En el silencio y la quietud germina un monstruo, cuando está lo suficientemente grande, se abre paso dentro de mi pecho.
He aprendido que trepa por mi garganta y hace temblar mi corazón cuando se acerca... algo; ya no podría llamarlo dolor porque ahora este monstruo, mi monstruo, me protege. Tampoco puedo llamarlo ansiedad, ira, ni celos y mucho menos la envidia de la que tanto quiero escribir pero cuyas raíces ya no son más que hilos quebradizos dentro de mí; sólo puedo nombrarlo como algo que al fin tengo bajo control.
No existe nada aquí (ni allá) capaz de detenerme, querré explotar contra los límites o batirme al duelo contra el sol pero ahí, en esa muerte envuelta en fuego, con cada pedazo de mí lloviendo sobre todo el universo, seré la persona que nunca se rindió.
Hay algo poético en querer pelear con las manos atadas, hay algo hermoso en aprisionarse y tragarse la llave frente a todos; mi monstruo no se esconde, se agazapa. Todos aquí serán testigos.
No me importa si más tarde vengo a quejarme de esta furia, que venga con el hocico quemado todas las veces que pueda, porque sé que aunque llore años y me condene a perpetuidad, jamás me arrepentiré de maniobrar mi dolor y convertirlo en entrega, explosión y delirio.

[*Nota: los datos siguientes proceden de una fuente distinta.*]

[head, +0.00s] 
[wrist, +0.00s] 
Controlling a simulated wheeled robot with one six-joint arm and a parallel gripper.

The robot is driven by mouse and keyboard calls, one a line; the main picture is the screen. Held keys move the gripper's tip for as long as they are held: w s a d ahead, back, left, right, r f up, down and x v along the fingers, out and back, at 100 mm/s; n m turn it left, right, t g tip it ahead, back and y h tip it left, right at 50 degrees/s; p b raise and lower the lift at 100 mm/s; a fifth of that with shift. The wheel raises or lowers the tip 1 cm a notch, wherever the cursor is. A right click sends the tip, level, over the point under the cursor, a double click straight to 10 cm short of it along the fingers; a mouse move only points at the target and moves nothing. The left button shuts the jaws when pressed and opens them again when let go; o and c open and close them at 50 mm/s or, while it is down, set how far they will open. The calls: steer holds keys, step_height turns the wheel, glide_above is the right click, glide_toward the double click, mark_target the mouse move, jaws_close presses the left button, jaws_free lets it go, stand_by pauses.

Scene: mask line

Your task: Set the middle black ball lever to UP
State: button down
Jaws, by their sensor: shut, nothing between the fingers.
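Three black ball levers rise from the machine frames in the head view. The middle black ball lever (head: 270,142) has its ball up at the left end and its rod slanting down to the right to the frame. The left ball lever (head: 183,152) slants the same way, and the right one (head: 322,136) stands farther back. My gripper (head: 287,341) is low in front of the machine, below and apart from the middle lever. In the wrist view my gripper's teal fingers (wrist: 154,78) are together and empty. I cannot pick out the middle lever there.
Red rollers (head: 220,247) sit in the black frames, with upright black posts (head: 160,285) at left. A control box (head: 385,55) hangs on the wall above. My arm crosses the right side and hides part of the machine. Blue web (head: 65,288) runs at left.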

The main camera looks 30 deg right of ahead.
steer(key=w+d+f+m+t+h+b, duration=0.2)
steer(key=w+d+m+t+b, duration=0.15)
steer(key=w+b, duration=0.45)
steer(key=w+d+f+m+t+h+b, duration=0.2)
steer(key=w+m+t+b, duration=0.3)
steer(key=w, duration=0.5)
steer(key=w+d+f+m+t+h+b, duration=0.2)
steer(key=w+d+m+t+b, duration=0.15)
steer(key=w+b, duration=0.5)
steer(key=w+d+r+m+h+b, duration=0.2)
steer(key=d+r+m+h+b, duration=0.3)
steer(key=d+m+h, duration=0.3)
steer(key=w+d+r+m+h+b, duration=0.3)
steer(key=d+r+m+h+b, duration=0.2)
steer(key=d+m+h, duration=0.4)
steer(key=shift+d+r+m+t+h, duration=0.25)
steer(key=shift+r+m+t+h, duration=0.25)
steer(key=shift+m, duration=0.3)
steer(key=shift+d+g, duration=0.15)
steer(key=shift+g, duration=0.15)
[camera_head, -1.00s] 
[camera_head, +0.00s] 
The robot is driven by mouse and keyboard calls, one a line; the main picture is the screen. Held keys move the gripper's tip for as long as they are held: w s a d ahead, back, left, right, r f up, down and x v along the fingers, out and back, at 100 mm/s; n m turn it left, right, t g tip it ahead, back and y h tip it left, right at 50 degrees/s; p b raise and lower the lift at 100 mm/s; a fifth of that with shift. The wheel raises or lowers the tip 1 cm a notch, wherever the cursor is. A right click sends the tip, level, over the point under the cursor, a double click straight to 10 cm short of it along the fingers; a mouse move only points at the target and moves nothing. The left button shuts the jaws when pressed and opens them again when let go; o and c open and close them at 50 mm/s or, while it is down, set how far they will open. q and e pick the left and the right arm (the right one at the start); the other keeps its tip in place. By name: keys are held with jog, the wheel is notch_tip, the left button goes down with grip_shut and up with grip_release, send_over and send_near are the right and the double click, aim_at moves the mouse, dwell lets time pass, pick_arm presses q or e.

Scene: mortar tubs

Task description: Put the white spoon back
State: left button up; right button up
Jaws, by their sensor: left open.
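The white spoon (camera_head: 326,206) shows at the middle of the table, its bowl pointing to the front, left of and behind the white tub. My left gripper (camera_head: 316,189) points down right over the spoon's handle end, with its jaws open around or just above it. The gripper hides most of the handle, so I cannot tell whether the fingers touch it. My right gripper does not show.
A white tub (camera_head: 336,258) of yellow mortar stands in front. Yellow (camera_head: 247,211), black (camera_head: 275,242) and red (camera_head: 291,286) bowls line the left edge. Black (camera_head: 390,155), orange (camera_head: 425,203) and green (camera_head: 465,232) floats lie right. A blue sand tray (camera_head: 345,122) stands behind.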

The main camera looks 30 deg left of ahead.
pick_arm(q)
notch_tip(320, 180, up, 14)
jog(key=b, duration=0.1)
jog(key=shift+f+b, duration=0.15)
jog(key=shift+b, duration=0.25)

Este amor obsesivo compulsivo que me repliega la sangre al pecho desde donde me controla, fue capaz de forjarme de nuevo desde las cenizas. Una y otra vez. No necesito otra prueba de que es real y tampoco voy a volver el rostro hacia quienes hacen malabares por quitarme algo (el sueño o al menos, la sonrisa), porque el monstruo no me lo permite. Eres demasiado grande, dice, tienes demasiado poder.
Vemos pasar los minutos juntos y contamos nuestras bendiciones, jamás nos dimos cuenta de todo lo que teníamos mientras llorábamos por lo que nos falta.
Repaso una y otra vez el nombre de mi madre y lo subrayo, dejé dentro de ella una parte de mi alma que nadie nunca podrá envolver con su envidia ni su mala intención, ni siquiera yo. Mido mi piel desde el principio hasta el final y agradezco que todos los intentos de terminar conmigo misma jamás rindieran frutos y pueda comenzar a mejorar, al menos no desde cero.
Miro a mi gente y veo en sus ojos la ternura que le falta a los míos, el asombro y la lealtad que pensé que no me merecía, y los acojo dentro de mis brazos sin importar lo que venga, porque somos familia más que amigos o amantes.
Leo mi armadura de papel y me regocijo de la fortuna, nada queda más que pedir.
No hay en la existencia cuchillo más afilado que una mujer que se siente completa. Una mujer con un monstruo domesticado durmiendo en su corazón.